E' con immenso dolore che mi accingo a parlarvi del nuovo album dei teutonici At Vance, band che pur non rappresentando assolutamente nulla di innovativo o di qualitativamente sconvolgente, amo alla follia. Dolore perchè il loro quarto disco in studio è stata una piccola delusione, alimentata principalmente dalle aspettative, forse esagerate, che avevo per l'esordio di Olaf Lenk e soci sotto PL Records - AFM.
Only Human non è un pessimo album, è semplicemente un disco che sta nella media delle uscite classic/power degli ultimi mesi e che probabilmente sarà comprato solo da chi apprezza già la band.

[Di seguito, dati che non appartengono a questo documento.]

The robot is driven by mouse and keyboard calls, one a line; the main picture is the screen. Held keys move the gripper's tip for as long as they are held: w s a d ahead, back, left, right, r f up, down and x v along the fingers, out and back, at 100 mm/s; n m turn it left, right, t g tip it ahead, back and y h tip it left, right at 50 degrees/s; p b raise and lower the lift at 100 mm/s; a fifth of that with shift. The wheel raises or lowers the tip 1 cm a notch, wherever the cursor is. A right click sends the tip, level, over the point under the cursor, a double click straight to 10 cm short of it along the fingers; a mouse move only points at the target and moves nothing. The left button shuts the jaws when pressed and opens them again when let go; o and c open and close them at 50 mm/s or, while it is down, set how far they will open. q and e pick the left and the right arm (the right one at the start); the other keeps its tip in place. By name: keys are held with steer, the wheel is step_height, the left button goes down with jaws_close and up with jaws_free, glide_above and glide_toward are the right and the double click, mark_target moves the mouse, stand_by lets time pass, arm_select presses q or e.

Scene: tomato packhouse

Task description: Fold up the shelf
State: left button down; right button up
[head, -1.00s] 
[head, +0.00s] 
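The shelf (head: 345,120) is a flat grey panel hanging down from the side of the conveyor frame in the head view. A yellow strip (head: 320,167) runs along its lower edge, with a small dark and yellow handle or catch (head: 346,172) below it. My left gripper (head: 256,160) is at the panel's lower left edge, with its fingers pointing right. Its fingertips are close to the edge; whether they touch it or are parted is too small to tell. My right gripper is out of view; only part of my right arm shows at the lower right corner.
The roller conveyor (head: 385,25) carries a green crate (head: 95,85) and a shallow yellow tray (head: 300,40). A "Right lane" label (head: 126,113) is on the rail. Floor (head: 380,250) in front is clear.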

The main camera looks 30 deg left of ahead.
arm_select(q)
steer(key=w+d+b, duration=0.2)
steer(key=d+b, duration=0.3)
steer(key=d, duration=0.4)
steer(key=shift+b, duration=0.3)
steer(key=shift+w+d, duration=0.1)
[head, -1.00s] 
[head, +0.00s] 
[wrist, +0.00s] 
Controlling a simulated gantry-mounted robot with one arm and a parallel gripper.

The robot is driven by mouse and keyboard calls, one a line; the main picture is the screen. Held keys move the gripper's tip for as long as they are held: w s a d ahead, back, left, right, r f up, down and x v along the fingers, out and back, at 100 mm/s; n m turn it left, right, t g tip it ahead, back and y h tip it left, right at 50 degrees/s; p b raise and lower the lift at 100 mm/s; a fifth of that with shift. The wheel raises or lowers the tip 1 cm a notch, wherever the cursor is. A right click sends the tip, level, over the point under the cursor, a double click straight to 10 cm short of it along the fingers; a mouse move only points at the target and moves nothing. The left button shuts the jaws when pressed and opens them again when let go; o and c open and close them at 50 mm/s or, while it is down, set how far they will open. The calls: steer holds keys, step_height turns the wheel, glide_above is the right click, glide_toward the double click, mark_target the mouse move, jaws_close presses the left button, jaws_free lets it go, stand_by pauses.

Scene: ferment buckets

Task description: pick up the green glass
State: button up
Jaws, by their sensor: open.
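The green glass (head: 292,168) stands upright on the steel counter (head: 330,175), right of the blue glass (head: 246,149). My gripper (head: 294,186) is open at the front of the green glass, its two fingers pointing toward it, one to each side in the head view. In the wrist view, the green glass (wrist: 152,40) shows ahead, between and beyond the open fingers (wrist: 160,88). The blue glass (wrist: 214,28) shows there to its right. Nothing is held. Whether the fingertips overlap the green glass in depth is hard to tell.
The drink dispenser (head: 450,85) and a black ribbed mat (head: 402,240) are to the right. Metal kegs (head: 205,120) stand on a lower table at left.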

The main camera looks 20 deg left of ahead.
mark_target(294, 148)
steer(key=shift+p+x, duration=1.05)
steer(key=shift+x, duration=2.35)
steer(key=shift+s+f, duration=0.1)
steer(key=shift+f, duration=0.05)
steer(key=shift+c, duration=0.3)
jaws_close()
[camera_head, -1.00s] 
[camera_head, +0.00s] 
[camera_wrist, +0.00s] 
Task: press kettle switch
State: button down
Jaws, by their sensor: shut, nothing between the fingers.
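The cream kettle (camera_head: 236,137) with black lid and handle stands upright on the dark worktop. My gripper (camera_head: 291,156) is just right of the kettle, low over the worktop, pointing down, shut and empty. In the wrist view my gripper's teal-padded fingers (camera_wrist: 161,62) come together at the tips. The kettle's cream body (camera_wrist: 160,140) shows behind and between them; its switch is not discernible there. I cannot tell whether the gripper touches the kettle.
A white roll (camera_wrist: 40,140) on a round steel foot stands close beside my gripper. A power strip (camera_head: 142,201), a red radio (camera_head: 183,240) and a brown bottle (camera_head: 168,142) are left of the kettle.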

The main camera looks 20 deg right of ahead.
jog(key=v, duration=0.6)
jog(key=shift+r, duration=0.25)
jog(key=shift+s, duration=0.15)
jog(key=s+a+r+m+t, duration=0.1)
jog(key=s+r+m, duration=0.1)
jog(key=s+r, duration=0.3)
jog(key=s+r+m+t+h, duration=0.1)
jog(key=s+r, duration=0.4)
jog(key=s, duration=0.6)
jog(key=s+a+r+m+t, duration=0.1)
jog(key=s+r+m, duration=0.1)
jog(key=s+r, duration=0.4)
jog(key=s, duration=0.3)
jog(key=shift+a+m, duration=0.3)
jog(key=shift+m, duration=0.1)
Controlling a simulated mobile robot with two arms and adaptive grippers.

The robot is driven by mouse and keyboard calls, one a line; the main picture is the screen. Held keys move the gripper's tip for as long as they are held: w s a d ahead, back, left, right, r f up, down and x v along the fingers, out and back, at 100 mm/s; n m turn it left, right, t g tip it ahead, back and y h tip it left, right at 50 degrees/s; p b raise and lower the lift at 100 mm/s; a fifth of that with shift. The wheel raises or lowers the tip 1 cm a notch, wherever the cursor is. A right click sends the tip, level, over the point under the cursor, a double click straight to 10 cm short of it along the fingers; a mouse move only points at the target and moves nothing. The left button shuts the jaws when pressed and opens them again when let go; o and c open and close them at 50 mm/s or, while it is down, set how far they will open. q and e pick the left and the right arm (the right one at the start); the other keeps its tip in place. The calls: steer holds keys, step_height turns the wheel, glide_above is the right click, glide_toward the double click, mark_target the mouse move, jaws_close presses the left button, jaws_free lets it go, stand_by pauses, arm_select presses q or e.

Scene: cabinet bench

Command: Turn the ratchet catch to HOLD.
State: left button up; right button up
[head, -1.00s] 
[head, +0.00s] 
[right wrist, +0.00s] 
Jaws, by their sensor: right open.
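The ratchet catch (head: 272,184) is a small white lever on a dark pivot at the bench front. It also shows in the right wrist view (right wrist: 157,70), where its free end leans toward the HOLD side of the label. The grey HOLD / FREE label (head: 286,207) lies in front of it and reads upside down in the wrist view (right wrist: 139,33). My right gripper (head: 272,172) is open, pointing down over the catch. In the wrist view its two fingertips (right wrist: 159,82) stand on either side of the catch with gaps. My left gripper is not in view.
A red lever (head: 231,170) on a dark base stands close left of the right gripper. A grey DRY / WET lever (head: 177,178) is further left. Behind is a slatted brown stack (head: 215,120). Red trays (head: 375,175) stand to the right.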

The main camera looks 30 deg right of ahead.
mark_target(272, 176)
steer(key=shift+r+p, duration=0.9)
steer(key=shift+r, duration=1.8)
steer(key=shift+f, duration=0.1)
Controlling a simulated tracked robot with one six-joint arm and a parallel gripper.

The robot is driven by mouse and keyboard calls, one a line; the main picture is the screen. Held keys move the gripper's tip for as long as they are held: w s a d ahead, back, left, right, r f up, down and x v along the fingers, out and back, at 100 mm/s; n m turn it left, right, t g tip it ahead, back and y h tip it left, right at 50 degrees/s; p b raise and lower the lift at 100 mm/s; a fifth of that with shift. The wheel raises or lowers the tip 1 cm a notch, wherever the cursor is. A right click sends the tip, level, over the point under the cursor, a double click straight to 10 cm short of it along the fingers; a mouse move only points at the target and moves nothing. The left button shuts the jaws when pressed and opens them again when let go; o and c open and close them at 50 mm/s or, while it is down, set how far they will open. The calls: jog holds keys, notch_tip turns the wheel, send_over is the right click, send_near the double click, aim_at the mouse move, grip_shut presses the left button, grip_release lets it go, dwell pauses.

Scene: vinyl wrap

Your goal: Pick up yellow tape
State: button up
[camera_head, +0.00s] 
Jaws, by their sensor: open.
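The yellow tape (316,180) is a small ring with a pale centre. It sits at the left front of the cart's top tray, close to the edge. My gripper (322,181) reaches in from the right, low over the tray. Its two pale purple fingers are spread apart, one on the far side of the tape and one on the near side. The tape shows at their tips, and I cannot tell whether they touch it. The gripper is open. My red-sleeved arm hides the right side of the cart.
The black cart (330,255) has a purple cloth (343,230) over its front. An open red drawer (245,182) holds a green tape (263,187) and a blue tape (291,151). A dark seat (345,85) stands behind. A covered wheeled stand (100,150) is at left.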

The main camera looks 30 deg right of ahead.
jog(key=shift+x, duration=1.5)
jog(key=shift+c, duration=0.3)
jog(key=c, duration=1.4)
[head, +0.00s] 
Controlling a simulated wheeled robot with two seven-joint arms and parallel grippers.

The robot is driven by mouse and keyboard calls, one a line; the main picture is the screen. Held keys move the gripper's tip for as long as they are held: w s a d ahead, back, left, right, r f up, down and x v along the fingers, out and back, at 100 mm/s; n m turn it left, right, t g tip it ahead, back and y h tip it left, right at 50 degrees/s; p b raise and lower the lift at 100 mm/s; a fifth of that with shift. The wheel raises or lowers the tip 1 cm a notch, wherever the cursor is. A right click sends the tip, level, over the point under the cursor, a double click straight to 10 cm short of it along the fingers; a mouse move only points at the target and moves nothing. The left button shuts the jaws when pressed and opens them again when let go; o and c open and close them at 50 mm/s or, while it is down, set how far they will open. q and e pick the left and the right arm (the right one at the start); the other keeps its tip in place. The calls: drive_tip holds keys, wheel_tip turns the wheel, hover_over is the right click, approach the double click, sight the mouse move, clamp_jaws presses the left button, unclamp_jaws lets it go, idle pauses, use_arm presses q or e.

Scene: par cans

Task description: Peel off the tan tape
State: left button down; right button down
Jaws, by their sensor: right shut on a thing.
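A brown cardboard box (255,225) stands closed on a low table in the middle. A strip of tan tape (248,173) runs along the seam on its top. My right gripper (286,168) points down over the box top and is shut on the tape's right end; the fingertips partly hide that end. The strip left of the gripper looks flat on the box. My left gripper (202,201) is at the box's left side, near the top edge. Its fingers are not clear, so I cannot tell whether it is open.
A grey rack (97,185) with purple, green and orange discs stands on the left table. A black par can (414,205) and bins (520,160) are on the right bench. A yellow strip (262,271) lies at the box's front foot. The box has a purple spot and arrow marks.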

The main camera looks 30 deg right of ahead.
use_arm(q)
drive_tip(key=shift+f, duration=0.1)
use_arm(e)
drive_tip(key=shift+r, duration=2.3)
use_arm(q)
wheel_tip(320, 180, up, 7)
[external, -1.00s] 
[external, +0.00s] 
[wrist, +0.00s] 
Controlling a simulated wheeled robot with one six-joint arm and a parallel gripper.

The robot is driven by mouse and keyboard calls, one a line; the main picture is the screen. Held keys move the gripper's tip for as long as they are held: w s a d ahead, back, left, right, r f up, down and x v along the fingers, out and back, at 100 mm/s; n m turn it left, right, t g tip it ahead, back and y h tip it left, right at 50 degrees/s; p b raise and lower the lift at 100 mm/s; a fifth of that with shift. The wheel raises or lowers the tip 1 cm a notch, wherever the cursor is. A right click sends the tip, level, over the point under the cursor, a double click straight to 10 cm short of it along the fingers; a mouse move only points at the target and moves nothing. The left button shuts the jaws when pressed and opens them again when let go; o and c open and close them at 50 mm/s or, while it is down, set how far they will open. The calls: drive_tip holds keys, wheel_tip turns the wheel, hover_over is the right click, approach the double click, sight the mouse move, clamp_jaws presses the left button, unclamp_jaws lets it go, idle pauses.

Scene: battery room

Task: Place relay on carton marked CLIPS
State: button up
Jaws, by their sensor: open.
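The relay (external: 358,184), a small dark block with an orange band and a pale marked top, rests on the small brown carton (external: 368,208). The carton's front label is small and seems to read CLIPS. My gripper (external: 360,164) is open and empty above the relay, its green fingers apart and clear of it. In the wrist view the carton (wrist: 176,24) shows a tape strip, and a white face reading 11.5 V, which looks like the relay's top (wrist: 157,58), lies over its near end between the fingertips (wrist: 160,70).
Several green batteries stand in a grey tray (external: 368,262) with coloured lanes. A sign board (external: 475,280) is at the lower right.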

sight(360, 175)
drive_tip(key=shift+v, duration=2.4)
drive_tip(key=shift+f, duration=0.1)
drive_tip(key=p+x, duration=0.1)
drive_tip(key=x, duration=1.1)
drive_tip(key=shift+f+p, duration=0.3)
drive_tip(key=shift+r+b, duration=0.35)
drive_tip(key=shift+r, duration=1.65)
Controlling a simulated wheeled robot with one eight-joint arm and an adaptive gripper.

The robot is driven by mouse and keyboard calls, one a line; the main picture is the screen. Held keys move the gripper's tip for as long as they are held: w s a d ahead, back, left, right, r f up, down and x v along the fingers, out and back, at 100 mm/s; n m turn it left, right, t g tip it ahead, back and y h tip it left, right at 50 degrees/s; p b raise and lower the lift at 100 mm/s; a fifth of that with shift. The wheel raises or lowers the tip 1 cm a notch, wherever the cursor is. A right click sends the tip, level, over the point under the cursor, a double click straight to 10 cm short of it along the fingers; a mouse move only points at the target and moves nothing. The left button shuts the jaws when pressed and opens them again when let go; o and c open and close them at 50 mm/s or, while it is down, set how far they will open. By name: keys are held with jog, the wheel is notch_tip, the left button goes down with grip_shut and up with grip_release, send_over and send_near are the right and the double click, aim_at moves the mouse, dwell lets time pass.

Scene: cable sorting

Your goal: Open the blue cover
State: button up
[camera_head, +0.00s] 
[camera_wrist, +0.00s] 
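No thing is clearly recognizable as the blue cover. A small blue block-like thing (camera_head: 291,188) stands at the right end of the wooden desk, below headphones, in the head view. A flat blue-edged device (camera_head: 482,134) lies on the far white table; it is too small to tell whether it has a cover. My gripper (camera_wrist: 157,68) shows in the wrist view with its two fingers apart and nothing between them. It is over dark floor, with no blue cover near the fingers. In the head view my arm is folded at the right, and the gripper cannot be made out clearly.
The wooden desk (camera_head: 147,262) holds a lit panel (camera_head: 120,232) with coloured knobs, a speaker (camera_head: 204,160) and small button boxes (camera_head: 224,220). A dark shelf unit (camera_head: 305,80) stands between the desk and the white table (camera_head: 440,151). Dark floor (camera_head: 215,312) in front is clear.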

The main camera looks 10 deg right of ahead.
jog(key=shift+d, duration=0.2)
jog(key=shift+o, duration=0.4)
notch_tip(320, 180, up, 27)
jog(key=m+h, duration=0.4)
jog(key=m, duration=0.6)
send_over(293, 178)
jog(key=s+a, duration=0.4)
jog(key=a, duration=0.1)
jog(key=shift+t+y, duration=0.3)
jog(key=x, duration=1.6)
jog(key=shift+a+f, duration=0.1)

Mesi fa, quando appresi del cambio di etichetta degli At Vance, un tempo con la Shark Records, gioii perchè il passaggio alla AFM rappresentava l'abbandono di una label con budget limitati che non aveva mai consentito una produzione decente a Lenk e soci, per passare ad un'etichetta reduce da ottimi successi commerciali, garante se non della qualità almeno di produzioni e promozioni adeguate. L'impegno di un nome come Sascha Paeth nella registrazione dell'album mi aveva fatto sperare ancora di più, ma lo storico produttore dei Rhapsody in questa sede si è occupato solo del mixaggio, e nonostante un lavoro discreto la resa sonora continua a rimanere il punto debole degli At Vance.
Oltre a questo va considerato il songwriting della band, totalmente affidato al chitarrista Olaf Lenk, che pur avendo dei picchi qualitativi non è molto vario e alla lunga soffre del ripetersi di alcune soluzioni e strutture musicali. Le ispirazioni sono sempre quelle e spaziano dai celeberrimi Blackmore (omaggiato con una buona cover di I Surrender) e Malmsteen, ai lidi rock dei Queen fino al pop degli Abba in passato "coverizzati" in ogni album. Non manca la musica classica che è riprodotta fedelmente anche in Only Human, e la Primavera di Vivaldi pur essendo un brano difficilmente adattabile ai suoni elettrici viene realizzata discretamente, come anche un Solfeggietto di Bach (o dovrei scrivere Solfegggieto?).
Alcuni brani, come l'opener, la title track e la strana Sing this Song hanno tutte le carte in regola per divenire pezzi forti della band, peccato che il resto del disco sia condito da troppi mid tempo e da quel senso di deja vu di cui parlavo prima che penalizza in maniera particolare la clamorosa voce di Oliver Hartmann che quando è libero di esprimersi è semplicemente divino.
Sconsiglio l'album, c'è di meglio in giro, ma non posso che consigliarvi lo spettacolare Heart of Steel uscito ormai tre anni fa, lavoro che poche power band attuali possono sperare di eguagliare.